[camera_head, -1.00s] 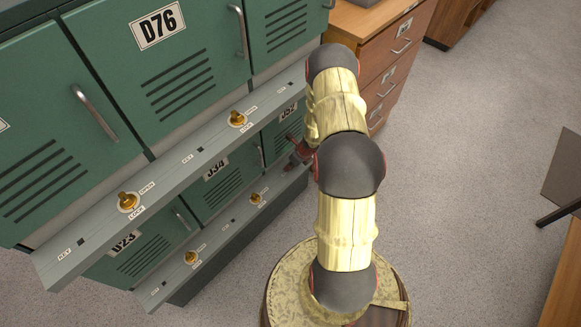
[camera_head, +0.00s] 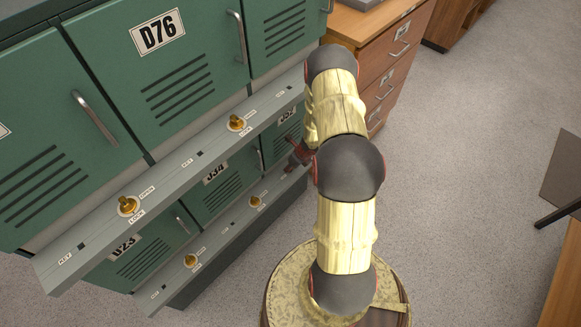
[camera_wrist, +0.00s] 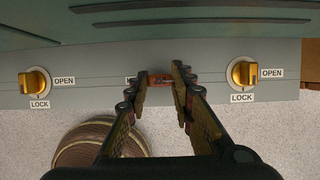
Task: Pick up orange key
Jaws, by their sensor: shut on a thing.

*-*-*

> **Instructions to follow**
Reproduce the material above in full and without alteration, but skip all pictures.

> **Exercise answer**
[camera_head, -1.00s] 
[camera_head, +0.00s] 
[camera_wrist, +0.00s] 
Task: Pick up orange key
Jaws, by their sensor: shut on a thing.

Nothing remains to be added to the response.